Abstract
Traffic congestion on a road results in a ripple effect to other neighbouring roads. Previous research revealed existence of spatial correlation on neighbouring roads. Similar traffic patterns with regards to day and time can be seen amongst roads in a neighbouring area. Presently, nonlinear models of neural network are applied on historical data to predict traffic congestion. Even though neural network has successfully modelled complex relationships, more time is needed to train the network. A non-parametric approach, the k-nearest neighbour (K-NN) is another method for forecasting traffic condition which can capture the nonlinear characteristics of traffic flow. An earlier study has been done to predict traffic flow using K-NN based on connected roads (both downstream and upstream). However, impact of road congestion is not only to connected roads, but also to roads surrounding it. Surrounding roads that are impacted by road congestion are those having ‘high relationship’ with neighbouring roads. Thus, this study aims to predict traffic state using K-NN by determining high relationship roads within neighbouring roads. We determine the highest relationship neighbouring roads by clustering the surrounding roads by combining grey level co-occurrence matrix (GLCM) with k-means. Our experiments showed that prediction of traffic state using K-NN based on high relationship roads using both GLCM and k-means produced better accuracy than using k-means only.
Keywords
Introduction
Growing population as well as surge in the number of vehicles in urban areas have led to worsening of traffic congestion, causing stress [1] and economic losses, as well as increase in pollution that hampers the environment [2]. Thus, if drivers are provided with traffic information, it would help them with their driving plans, including changing their driving habits as well as choosing driving paths [3]. Furthermore, if traffic information is available, it could result in a chain of movement in traffic state both in downstream and upstream of road segments in the same area.

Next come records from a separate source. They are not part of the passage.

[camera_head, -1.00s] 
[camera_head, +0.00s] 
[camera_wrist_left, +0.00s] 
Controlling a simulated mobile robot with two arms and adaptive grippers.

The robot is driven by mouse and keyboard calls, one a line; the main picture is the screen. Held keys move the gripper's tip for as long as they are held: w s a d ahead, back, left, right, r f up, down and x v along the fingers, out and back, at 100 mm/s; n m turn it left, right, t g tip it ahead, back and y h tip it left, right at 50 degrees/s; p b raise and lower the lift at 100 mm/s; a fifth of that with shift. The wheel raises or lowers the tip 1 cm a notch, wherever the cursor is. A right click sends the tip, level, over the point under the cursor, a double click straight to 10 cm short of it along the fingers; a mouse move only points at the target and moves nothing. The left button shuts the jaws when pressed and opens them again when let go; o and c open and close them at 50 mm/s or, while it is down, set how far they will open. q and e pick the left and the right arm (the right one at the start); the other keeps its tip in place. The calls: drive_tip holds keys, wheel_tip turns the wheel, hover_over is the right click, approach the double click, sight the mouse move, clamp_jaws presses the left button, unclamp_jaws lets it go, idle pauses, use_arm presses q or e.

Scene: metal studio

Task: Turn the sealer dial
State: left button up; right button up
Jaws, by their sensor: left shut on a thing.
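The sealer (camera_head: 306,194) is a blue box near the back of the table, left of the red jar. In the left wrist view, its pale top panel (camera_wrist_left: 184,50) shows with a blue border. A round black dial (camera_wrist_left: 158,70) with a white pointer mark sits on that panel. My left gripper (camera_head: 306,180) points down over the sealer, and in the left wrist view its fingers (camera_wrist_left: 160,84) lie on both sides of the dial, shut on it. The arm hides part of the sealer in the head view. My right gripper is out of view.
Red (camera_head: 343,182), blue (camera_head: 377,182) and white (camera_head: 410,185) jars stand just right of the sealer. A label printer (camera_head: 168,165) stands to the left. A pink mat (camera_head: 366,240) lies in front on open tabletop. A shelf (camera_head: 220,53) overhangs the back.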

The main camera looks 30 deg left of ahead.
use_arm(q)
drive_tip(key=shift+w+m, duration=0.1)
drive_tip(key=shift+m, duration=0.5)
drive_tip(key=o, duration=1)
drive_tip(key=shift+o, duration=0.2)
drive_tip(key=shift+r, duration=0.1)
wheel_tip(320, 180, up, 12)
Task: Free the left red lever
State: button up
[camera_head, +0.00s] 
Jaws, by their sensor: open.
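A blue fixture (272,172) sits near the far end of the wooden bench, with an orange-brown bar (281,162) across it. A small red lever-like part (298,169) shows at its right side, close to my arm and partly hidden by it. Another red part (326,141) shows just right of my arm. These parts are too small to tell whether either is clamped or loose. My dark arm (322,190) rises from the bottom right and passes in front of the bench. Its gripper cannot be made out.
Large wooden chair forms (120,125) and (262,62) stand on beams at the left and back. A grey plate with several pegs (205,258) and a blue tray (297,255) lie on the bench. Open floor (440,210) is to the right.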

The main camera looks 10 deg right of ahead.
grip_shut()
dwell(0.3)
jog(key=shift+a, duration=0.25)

Traffic jam or congestion is regarded as a situation in which the number of road users surpasses the capacity of the road. Some inherent characteristics of road congestion include long queue, long travelling time, and slow speed of vehicles on the road. Thus, it is important to develop effective algorithm or models to identify congested roads, to analyse congestion distribution in the network and to determine relationship between increasing traffic flow and occurrence of congestion. Some of the research works have employed neural network to predict traffic flow, by considering all day’s data of traffic flow of neighbouring road [4] as well as predicting the traffic flow on road intersections using data on all day’s data [5].

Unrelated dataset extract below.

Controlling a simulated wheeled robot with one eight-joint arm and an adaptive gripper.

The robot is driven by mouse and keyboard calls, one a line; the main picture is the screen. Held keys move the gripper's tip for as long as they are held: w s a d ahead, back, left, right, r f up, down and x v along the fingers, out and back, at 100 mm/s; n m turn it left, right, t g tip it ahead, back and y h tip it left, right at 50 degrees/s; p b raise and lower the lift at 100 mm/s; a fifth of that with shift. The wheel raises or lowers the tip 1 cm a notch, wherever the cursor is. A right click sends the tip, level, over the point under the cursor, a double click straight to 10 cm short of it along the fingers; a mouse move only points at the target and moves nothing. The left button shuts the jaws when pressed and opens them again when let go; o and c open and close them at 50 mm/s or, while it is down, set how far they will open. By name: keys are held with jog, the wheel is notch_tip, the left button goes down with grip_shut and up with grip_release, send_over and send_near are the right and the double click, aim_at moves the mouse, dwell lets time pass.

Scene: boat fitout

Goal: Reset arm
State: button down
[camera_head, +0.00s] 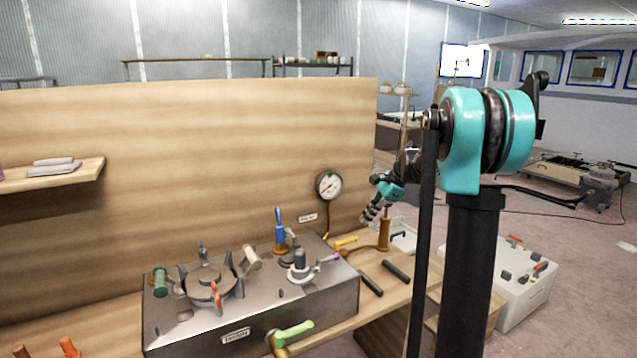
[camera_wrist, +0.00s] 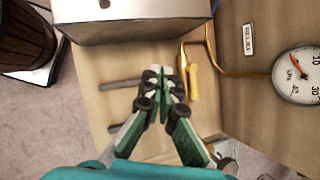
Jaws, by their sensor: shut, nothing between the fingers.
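My gripper (camera_head: 369,215) is up in the air above the right end of the wooden bench (camera_head: 408,294), in front of the wooden back panel. In the wrist view its two fingers (camera_wrist: 168,78) point away from me with their tips together. Nothing shows between them. My teal and black arm stands at the right of the head view and hides part of the bench end and the room behind. In the wrist view a yellow handle (camera_wrist: 194,83) shows just right of the fingertips; whether they touch it cannot be told.
A metal console (camera_head: 250,312) with valves and levers fills the bench left of my gripper. A round gauge (camera_head: 329,185) is on the panel. Two dark rods (camera_head: 396,271) lie on the bench. A white box (camera_head: 525,285) with tools stands on the floor at right.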

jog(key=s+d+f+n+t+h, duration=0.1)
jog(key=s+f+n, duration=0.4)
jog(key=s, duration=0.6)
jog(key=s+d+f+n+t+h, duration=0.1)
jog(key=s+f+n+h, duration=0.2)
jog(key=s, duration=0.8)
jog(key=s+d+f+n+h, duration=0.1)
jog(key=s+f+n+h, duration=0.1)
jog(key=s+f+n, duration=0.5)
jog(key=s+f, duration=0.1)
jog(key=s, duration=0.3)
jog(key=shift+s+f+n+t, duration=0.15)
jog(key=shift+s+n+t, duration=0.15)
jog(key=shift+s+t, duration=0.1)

Other studies have shown that adjacent roads demonstrated a similar traffic pattern on the same time interval and day [6, 7]. Studying traffic patterns in adjacent roads can lead to discovery of relationships amongst roads in a neighbouring area. This information is important in studies of traffic state as the results can be used to assist drivers in avoiding congested roads and nearby roads which are affected by the congestion. Moreover, identifying relationships amongst roads in a neighbouring area can produce higher accuracy of traffic state prediction. Based on Fig. 1, we can expect that traffic flow on road I, will also impact the traffic flow on surrounding roads like road II, road III and road IV. In other words, traffic flow on road III would be impacted by traffic flows of neighbouring roads.

Illustrations for high relationship roads impacting traffic flow.
There exists correlation between connected road segments in either downstream, upstream or both [4, 8]. Other research studies also determined the existence of congestion correlation for two road segments [9], between two road segments I and II at a given distance d. This means that if there is congestion in road I at time t and at time t + T, then it results in congestion even in road II. In a different research study, data extracted from sensors was used to determine the relationships amongst road segments using correlation method [10, 11].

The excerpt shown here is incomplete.